-- start of SOURCE DATA --

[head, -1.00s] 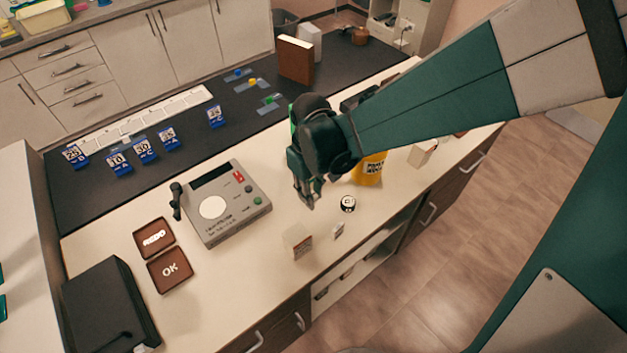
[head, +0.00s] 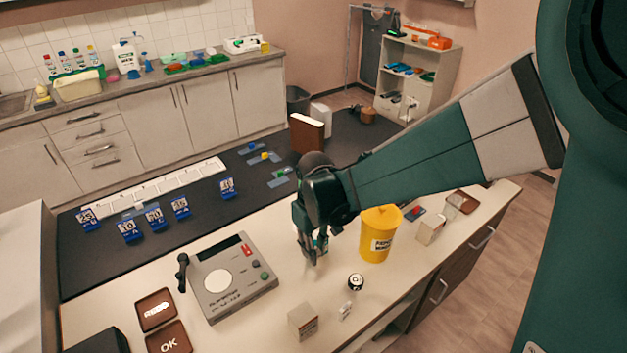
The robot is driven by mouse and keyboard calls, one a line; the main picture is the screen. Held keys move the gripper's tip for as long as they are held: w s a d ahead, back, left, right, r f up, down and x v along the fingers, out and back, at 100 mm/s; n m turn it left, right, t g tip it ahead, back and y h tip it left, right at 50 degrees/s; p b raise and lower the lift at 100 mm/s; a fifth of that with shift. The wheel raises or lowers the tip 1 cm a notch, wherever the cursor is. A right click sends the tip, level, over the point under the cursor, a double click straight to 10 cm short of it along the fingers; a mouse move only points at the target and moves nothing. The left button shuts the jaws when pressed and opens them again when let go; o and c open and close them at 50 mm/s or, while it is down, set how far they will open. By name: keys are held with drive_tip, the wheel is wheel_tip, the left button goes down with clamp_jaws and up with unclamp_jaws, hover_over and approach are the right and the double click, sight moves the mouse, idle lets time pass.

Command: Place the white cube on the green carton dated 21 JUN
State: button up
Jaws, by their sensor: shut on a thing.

-- end of SOURCE DATA --

Write out an exact copy of the lines beginning at the line that contains "[head, +0.00s]" and ending at the last line of the listing. Exclude pictures.

• TASK OUTPUT:
[head, +0.00s] 
The robot is driven by mouse and keyboard calls, one a line; the main picture is the screen. Held keys move the gripper's tip for as long as they are held: w s a d ahead, back, left, right, r f up, down and x v along the fingers, out and back, at 100 mm/s; n m turn it left, right, t g tip it ahead, back and y h tip it left, right at 50 degrees/s; p b raise and lower the lift at 100 mm/s; a fifth of that with shift. The wheel raises or lowers the tip 1 cm a notch, wherever the cursor is. A right click sends the tip, level, over the point under the cursor, a double click straight to 10 cm short of it along the fingers; a mouse move only points at the target and moves nothing. The left button shuts the jaws when pressed and opens them again when let go; o and c open and close them at 50 mm/s or, while it is down, set how far they will open. By name: keys are held with drive_tip, the wheel is wheel_tip, the left button goes down with clamp_jaws and up with unclamp_jaws, hover_over and approach are the right and the double click, sight moves the mouse, idle lets time pass.

Command: Place the white cube on the green carton dated 21 JUN
State: button up
Jaws, by their sensor: shut on a thing.

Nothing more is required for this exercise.